Read the data and repeat it in full, exactly.

## start Records supplied

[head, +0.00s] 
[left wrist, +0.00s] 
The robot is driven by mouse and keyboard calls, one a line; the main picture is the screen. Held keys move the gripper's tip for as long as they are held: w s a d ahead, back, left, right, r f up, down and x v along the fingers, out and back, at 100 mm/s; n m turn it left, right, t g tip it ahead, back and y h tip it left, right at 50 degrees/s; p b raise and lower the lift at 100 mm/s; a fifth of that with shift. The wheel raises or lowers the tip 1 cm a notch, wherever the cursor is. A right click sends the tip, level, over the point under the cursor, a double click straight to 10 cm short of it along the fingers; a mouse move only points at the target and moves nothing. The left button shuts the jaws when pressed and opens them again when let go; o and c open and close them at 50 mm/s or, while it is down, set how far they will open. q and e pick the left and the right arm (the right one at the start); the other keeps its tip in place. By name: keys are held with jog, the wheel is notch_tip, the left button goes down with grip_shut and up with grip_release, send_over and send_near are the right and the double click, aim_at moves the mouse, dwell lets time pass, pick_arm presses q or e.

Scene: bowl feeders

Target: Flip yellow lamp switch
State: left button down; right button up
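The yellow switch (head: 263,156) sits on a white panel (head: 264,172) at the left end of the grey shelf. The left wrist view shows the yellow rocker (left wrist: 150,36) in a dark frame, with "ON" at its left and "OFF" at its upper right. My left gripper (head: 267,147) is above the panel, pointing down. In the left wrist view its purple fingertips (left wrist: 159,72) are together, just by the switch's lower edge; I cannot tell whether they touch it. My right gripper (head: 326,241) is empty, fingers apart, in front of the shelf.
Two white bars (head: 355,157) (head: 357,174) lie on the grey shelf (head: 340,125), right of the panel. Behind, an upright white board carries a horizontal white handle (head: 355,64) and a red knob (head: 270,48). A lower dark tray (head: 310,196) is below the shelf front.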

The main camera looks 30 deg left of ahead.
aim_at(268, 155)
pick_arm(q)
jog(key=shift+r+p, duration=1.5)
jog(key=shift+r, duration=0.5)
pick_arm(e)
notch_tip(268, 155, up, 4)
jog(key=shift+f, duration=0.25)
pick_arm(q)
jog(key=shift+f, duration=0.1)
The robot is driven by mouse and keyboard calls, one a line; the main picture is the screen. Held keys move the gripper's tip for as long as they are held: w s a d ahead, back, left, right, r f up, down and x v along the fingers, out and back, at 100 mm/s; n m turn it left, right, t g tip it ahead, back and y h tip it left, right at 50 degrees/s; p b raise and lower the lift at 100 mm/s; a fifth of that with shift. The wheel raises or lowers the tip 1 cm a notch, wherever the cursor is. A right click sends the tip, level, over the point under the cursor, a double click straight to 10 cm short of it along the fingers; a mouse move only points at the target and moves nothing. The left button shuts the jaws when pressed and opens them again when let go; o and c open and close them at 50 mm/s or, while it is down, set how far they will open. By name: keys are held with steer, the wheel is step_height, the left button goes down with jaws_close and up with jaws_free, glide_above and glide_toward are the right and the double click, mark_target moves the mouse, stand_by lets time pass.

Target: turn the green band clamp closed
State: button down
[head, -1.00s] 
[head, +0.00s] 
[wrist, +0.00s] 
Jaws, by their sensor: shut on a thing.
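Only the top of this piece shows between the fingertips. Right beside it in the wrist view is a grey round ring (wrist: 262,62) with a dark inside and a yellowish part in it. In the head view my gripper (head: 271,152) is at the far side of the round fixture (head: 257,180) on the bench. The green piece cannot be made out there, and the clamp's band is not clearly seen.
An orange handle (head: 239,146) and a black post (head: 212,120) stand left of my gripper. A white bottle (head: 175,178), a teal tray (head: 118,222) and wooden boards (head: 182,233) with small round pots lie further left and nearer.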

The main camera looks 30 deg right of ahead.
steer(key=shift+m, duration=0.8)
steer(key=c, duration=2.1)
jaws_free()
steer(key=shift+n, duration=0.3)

## end Records supplied

- **Task response**:
[head, +0.00s] 
[left wrist, +0.00s] 
The robot is driven by mouse and keyboard calls, one a line; the main picture is the screen. Held keys move the gripper's tip for as long as they are held: w s a d ahead, back, left, right, r f up, down and x v along the fingers, out and back, at 100 mm/s; n m turn it left, right, t g tip it ahead, back and y h tip it left, right at 50 degrees/s; p b raise and lower the lift at 100 mm/s; a fifth of that with shift. The wheel raises or lowers the tip 1 cm a notch, wherever the cursor is. A right click sends the tip, level, over the point under the cursor, a double click straight to 10 cm short of it along the fingers; a mouse move only points at the target and moves nothing. The left button shuts the jaws when pressed and opens them again when let go; o and c open and close them at 50 mm/s or, while it is down, set how far they will open. q and e pick the left and the right arm (the right one at the start); the other keeps its tip in place. By name: keys are held with jog, the wheel is notch_tip, the left button goes down with grip_shut and up with grip_release, send_over and send_near are the right and the double click, aim_at moves the mouse, dwell lets time pass, pick_arm presses q or e.

Scene: bowl feeders

Target: Flip yellow lamp switch
State: left button down; right button up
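The yellow switch (head: 263,156) sits on a white panel (head: 264,172) at the left end of the grey shelf. The left wrist view shows the yellow rocker (left wrist: 150,36) in a dark frame, with "ON" at its left and "OFF" at its upper right. My left gripper (head: 267,147) is above the panel, pointing down. In the left wrist view its purple fingertips (left wrist: 159,72) are together, just by the switch's lower edge; I cannot tell whether they touch it. My right gripper (head: 326,241) is empty, fingers apart, in front of the shelf.
Two white bars (head: 355,157) (head: 357,174) lie on the grey shelf (head: 340,125), right of the panel. Behind, an upright white board carries a horizontal white handle (head: 355,64) and a red knob (head: 270,48). A lower dark tray (head: 310,196) is below the shelf front.

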The main camera looks 30 deg left of ahead.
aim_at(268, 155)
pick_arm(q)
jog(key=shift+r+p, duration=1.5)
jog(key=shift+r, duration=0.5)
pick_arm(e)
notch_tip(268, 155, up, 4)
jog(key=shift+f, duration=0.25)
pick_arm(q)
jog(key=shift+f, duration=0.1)
The robot is driven by mouse and keyboard calls, one a line; the main picture is the screen. Held keys move the gripper's tip for as long as they are held: w s a d ahead, back, left, right, r f up, down and x v along the fingers, out and back, at 100 mm/s; n m turn it left, right, t g tip it ahead, back and y h tip it left, right at 50 degrees/s; p b raise and lower the lift at 100 mm/s; a fifth of that with shift. The wheel raises or lowers the tip 1 cm a notch, wherever the cursor is. A right click sends the tip, level, over the point under the cursor, a double click straight to 10 cm short of it along the fingers; a mouse move only points at the target and moves nothing. The left button shuts the jaws when pressed and opens them again when let go; o and c open and close them at 50 mm/s or, while it is down, set how far they will open. By name: keys are held with steer, the wheel is step_height, the left button goes down with jaws_close and up with jaws_free, glide_above and glide_toward are the right and the double click, mark_target moves the mouse, stand_by lets time pass.

Target: turn the green band clamp closed
State: button down
[head, -1.00s] 
[head, +0.00s] 
[wrist, +0.00s] 
Jaws, by their sensor: shut on a thing.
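Only the top of this piece shows between the fingertips. Right beside it in the wrist view is a grey round ring (wrist: 262,62) with a dark inside and a yellowish part in it. In the head view my gripper (head: 271,152) is at the far side of the round fixture (head: 257,180) on the bench. The green piece cannot be made out there, and the clamp's band is not clearly seen.
An orange handle (head: 239,146) and a black post (head: 212,120) stand left of my gripper. A white bottle (head: 175,178), a teal tray (head: 118,222) and wooden boards (head: 182,233) with small round pots lie further left and nearer.

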The main camera looks 30 deg right of ahead.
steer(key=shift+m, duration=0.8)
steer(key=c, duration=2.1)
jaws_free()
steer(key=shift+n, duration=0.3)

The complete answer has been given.